Uzayda Hayat Var mıdır? Uzaylılar Gerçek midir?

  • Konuyu başlatan Uzay Polisi
  • Başlangıç tarihi
U

Uzay Polisi

Ziyaretçi
Herkesin merak ettiği bir konu olduğu için size sormak istedim hocam, uzayda yaşayan bize benzeyen ya da bizden daha akıllı uzaylı canlılar var mıdır? Ya da uzayda varsa nasıl bir hayat formu yaşamaktadır?
 

aleyna07

Üye
Üye
Bana sorarsan dinsel olarak 18000 alem olduğu söyleniyor ki işin bilimsel tarafından bakarsak Samanyolu galaksisinin %1 inde dahi yaşam olsa bu 1.000.000 yaşanılabilecek gezegene eşittir.Ayrıiyetten uzaydaki küçük molekül bile dünyadışı varlık sayılır.Gliese gibi gezegenler yaşanılabilecek gezegen sınırında olduğu için var gibi gözüküyor der bilim.Ki bana sorarsan Yüce Allah hiçbir gezegeni boşa yaratmamıştır.18000 alemde elbet varlık vardır bu konuda bilgiliyim sorularını cevaplayabilirim.
 
E

Eflatun

Ziyaretçi
Dünya dışında da başka varlıklar vardır. Ancak o varlıklar nurani varlıklardır. Şeriatın lisanında onlara "melaike ve ruhaniyat" denilir.

Kur’ân’da dünya ve yeryüzü “ard” (arz) olarak geçer; başta Âdem Aleyhisselam olmak üzere bütün peygamberlerin yeryüzüne, dünyaya gönderildiği bildirilir. Bu arada bazı sema katlarında İbrahim, İdris ve İsa Aleyhimüsselâm gibi peygamberlerin makamının bulunduğu da mi’rac hadisinde ifade edilir. Yine İsra sûresi 44., Talak sûresi 12. âyetlerinde yeryüzünün gökyüzü gibi yedi tabaka olduğundan bahsedilir. Ama bu yeryüzü tabakalarının nelerden ibaret olduğu, yeryüzü katmanları mı, yedi kıta mı, yedi iklim mi, neler olduğu kesin olarak belirtilmemiştir.

Ancak bu yaşadığımız dünyadan başka yaşama uygun farklı gezegenler olsa bile, orada insan gibi mükellef ve sorumlu varlıkların yaşadığı konusunda bir âyet veya hadis yoktur.

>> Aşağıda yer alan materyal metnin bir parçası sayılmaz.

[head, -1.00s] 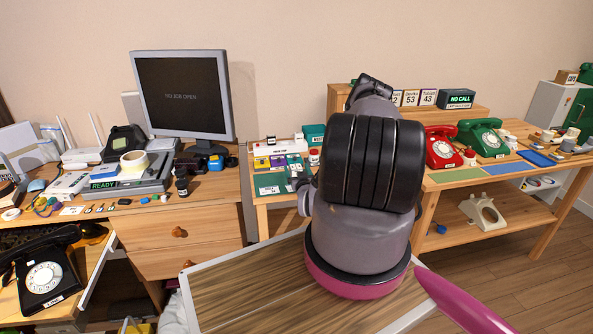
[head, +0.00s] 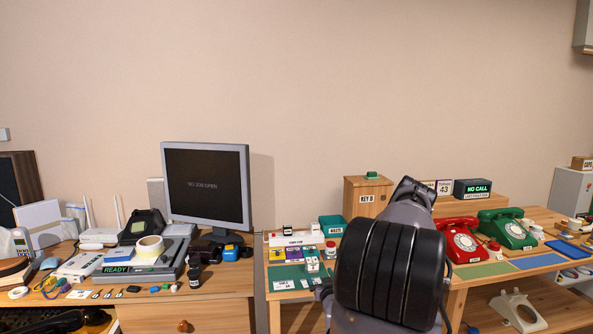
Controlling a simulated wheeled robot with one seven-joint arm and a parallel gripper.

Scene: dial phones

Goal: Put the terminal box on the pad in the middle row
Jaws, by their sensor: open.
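A green mat (head: 292,272) lies on the right-hand desk, just left of my arm. A small white block (head: 312,265) with dark and red marks stands on it; I cannot tell for sure that it is the terminal box. Behind it is a row of coloured pads, with a yellow pad (head: 277,254) and a purple pad (head: 300,254). A white label card (head: 284,285) lies at the mat's front. My gripper (head: 322,288) shows only as a small dark part at the left edge of my arm, close to the mat. My arm hides the rest, and nothing is seen held.
A long white strip (head: 296,239) with a red button stands behind the pads. A green box (head: 331,225) and a wooden key box (head: 367,198) stand behind. Red (head: 461,240) and green (head: 507,229) phones stand to the right. A monitor (head: 206,184) stands on the left desk.

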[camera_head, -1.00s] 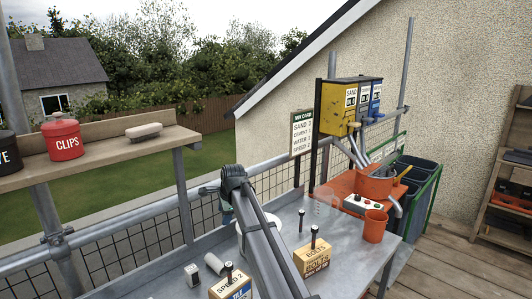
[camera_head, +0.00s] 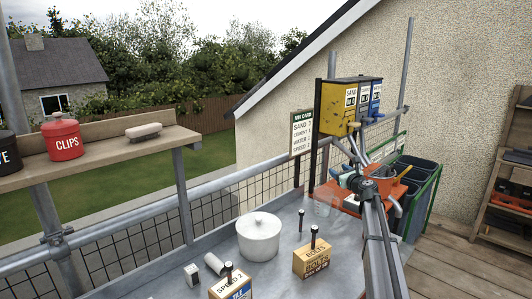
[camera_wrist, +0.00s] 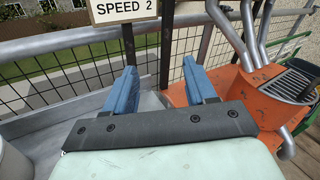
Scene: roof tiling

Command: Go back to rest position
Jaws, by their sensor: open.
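My gripper shows in the wrist view (camera_wrist: 162,92) with its two blue fingers apart and nothing between them. It points over the bench toward the railing, left of the orange mixing station (camera_wrist: 265,95). In the head view my arm reaches from the lower right toward the orange station (camera_head: 335,192). It hides part of that station, including the area in front of the orange bucket (camera_head: 378,183). The gripper's fingers are too small to make out in the head view.
A mix card (camera_head: 301,134) and dispensers (camera_head: 350,103) stand behind. A shelf (camera_head: 90,155) holds a red clips tin (camera_head: 63,138).

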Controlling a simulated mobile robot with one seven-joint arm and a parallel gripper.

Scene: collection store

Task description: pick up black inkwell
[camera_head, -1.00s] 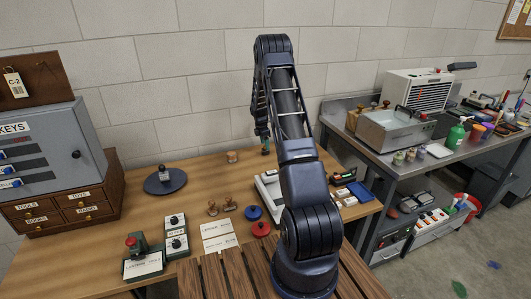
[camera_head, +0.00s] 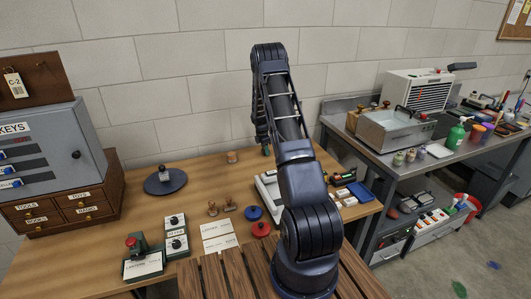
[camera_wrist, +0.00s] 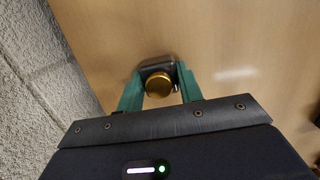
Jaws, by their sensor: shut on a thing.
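The black inkwell (camera_wrist: 157,62) shows in the wrist view as a small dark squarish body with a round brass cap (camera_wrist: 159,84). My gripper (camera_wrist: 158,80) has its green fingers on either side of it and is shut on it. Wood surface lies behind it; I cannot tell whether it still touches the table. In the head view my gripper (camera_head: 266,150) is only a small green bit at the back of the wooden table (camera_head: 130,220), and the inkwell is hidden there behind my arm.
A dark round disc (camera_head: 152,187) with a small bottle (camera_head: 164,173) on it stands at the table's left. Stamps, ink pads and cards lie nearer the front. The block wall (camera_wrist: 40,70) is close beside my gripper.

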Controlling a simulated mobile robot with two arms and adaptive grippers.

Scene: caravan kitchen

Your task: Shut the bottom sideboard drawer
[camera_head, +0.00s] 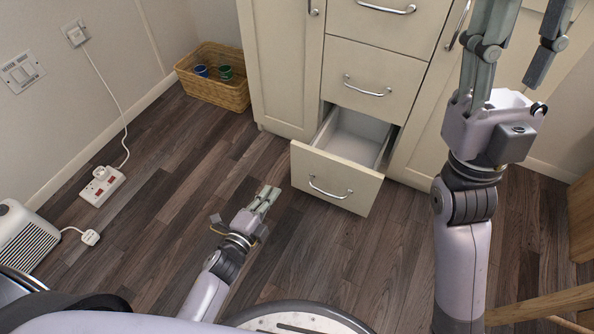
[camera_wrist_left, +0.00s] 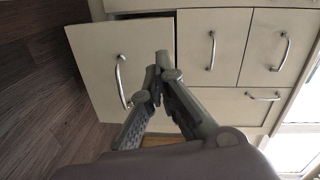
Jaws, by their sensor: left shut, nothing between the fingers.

Dünyadan başka sekiz ve son verilere göre on bir gezegenin daha olduğu varittir, ama oralarda böyle bir varlık türünün yaşadığı hususunda ne dini, ne de bilimsel bir doküman söz konusu değildir.

Bu arada şu gerçeği de gözden ırak tutmamak gerekir. Bu eski gezegen olan dünyamızda bu kadar canlı, ruh sahibi, akıl ve şuur sahibi varlıklar olduğu gibi diğer gezegen ve yıldızlarda, gök cisimlerinde oraların hayat şartlarına göre, oranın yapısına ve konumuna göre ruhani varlıklar vardır. Bu meseleye Bediüzzaman Said Nursi şu açıklamayı getirir:

“Ecrâm-ı ulviye ve ecsâm-ı seyyare içinde küre-i arzın hakaret ve kesafetiyle beraber bu kadar hadsiz zîruhların, zîşuurların vatanı olması ve en hasis ve en müteaffin cüzleri dahi birer menba-ı hayat kesilmesi, birer mahşer-i huveynat olması, bizzarure ve bilbedâhe ve bi't-tarikı'l-evlâ ve bi'l-hadsi's-sâdık ve bi'l-yakîni'l-kat'î delâlet eder, şehadet eyler, ilân eder ki:"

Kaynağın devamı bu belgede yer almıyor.